[Robot episode records]
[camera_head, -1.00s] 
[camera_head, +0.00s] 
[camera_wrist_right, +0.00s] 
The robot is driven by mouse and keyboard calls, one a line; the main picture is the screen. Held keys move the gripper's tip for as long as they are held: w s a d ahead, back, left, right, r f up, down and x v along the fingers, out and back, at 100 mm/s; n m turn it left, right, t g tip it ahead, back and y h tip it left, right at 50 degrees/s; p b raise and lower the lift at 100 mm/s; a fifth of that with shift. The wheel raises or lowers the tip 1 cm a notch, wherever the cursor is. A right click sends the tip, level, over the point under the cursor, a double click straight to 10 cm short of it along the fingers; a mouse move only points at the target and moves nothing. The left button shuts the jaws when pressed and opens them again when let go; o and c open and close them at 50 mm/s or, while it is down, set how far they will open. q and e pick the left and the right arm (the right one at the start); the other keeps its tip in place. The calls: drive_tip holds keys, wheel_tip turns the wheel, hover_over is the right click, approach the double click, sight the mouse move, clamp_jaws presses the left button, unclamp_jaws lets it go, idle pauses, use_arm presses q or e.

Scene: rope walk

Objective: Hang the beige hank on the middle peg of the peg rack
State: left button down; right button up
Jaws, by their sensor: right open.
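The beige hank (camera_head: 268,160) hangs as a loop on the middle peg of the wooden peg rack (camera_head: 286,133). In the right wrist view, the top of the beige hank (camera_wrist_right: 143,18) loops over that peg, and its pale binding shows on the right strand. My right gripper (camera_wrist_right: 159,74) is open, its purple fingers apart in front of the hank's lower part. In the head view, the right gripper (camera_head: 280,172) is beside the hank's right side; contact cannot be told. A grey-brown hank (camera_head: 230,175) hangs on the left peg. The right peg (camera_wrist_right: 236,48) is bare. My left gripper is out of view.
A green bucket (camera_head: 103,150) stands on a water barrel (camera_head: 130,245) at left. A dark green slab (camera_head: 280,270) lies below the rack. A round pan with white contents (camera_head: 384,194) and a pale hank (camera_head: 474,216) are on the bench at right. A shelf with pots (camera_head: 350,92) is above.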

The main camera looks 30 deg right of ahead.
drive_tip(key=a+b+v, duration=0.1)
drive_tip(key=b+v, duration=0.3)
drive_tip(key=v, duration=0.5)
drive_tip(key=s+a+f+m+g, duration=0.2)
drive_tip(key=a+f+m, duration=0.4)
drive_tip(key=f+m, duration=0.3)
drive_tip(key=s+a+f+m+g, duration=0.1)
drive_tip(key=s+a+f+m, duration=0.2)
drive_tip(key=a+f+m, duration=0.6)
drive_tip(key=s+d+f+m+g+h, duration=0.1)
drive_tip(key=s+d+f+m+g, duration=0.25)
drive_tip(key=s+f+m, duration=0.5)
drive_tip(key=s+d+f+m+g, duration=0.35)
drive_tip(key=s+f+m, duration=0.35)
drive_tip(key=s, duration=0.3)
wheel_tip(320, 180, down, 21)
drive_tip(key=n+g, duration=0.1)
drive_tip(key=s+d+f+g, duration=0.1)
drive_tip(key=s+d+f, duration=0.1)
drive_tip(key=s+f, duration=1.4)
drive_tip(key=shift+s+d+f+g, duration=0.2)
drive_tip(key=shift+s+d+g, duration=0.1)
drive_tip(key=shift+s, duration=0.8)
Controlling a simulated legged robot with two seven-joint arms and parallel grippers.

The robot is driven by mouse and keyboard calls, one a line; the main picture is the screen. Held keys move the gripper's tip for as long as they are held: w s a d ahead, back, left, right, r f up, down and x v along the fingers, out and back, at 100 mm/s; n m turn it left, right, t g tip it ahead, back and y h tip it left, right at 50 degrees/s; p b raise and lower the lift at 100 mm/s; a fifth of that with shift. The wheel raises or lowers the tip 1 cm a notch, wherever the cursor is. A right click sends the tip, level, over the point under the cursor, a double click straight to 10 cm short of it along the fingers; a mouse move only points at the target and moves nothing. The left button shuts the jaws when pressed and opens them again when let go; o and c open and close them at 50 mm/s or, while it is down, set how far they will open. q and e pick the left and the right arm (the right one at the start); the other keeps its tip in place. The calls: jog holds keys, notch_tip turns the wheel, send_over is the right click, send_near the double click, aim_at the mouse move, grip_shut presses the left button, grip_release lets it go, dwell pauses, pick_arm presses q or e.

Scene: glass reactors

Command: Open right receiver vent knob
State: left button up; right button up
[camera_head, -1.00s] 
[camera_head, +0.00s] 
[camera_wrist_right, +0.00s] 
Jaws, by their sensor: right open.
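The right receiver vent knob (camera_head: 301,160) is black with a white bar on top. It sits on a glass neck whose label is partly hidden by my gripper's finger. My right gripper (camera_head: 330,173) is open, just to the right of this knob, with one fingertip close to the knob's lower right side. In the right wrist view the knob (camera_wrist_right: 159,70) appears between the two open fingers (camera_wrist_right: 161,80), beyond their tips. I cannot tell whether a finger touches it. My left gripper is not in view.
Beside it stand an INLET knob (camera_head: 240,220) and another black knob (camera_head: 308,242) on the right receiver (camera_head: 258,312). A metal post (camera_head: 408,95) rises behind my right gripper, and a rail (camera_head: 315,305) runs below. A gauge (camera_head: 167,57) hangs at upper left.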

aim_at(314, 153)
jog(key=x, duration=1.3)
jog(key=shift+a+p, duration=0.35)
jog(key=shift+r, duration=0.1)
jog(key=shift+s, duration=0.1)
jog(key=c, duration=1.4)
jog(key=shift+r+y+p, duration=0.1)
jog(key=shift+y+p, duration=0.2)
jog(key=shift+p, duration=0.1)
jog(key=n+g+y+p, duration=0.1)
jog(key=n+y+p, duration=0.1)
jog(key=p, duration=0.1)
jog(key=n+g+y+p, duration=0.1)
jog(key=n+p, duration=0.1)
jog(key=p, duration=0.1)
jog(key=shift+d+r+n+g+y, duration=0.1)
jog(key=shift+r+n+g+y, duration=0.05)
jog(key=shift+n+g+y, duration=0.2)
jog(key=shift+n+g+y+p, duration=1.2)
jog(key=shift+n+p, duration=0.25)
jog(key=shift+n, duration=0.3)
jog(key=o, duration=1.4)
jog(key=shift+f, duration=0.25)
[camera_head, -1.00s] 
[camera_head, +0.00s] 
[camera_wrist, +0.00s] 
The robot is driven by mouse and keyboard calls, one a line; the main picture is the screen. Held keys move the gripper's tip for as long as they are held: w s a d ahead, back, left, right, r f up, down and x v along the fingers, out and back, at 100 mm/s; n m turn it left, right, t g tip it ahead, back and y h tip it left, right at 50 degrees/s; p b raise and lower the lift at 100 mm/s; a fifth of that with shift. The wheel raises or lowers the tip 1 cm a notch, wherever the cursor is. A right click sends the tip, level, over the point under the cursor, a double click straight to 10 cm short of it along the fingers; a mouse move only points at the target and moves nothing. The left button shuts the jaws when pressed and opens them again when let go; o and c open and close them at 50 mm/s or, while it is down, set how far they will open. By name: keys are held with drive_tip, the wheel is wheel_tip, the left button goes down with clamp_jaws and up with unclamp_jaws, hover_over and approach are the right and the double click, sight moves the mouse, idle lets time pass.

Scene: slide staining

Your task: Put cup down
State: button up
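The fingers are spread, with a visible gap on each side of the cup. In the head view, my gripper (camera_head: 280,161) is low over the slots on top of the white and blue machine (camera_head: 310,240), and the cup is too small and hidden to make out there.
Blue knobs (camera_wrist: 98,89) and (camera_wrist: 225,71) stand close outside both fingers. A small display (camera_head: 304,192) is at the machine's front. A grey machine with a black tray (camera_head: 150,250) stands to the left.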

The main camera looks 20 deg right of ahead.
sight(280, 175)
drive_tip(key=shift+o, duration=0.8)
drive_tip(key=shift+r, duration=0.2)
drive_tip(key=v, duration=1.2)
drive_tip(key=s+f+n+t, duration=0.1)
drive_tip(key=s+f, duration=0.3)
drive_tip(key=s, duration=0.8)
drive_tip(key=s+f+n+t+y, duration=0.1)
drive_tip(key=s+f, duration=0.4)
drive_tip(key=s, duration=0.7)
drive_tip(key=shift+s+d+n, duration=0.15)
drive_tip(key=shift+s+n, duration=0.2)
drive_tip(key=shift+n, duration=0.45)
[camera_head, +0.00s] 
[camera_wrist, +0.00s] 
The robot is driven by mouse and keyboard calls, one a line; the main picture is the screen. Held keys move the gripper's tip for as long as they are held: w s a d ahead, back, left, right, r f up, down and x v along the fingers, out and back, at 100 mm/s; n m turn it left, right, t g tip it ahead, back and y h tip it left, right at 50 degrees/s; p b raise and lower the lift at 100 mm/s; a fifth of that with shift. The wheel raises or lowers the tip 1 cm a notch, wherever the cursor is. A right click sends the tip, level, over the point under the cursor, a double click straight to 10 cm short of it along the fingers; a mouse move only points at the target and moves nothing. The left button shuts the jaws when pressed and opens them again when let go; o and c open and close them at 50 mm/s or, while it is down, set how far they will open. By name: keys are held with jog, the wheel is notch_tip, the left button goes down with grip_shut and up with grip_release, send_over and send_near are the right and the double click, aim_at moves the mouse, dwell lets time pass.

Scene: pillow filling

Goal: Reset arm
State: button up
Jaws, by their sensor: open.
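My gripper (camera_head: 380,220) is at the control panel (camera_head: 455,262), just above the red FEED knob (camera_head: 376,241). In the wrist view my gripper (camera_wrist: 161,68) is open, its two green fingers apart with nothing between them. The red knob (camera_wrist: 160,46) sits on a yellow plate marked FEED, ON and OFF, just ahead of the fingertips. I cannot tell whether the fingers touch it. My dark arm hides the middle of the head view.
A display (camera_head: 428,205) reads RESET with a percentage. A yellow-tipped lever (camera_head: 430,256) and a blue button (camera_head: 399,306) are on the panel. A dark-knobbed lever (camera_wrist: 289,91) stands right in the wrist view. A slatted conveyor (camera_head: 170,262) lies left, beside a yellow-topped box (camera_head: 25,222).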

◆ Short exercise:
Beginning at the first line above, repeat exactly until the line containing "State: left button down; right button up", which is included.

◆ Finished answer:
[camera_head, -1.00s] 
[camera_head, +0.00s] 
[camera_wrist_right, +0.00s] 
The robot is driven by mouse and keyboard calls, one a line; the main picture is the screen. Held keys move the gripper's tip for as long as they are held: w s a d ahead, back, left, right, r f up, down and x v along the fingers, out and back, at 100 mm/s; n m turn it left, right, t g tip it ahead, back and y h tip it left, right at 50 degrees/s; p b raise and lower the lift at 100 mm/s; a fifth of that with shift. The wheel raises or lowers the tip 1 cm a notch, wherever the cursor is. A right click sends the tip, level, over the point under the cursor, a double click straight to 10 cm short of it along the fingers; a mouse move only points at the target and moves nothing. The left button shuts the jaws when pressed and opens them again when let go; o and c open and close them at 50 mm/s or, while it is down, set how far they will open. q and e pick the left and the right arm (the right one at the start); the other keeps its tip in place. The calls: drive_tip holds keys, wheel_tip turns the wheel, hover_over is the right click, approach the double click, sight the mouse move, clamp_jaws presses the left button, unclamp_jaws lets it go, idle pauses, use_arm presses q or e.

Scene: rope walk

Objective: Hang the beige hank on the middle peg of the peg rack
State: left button down; right button up

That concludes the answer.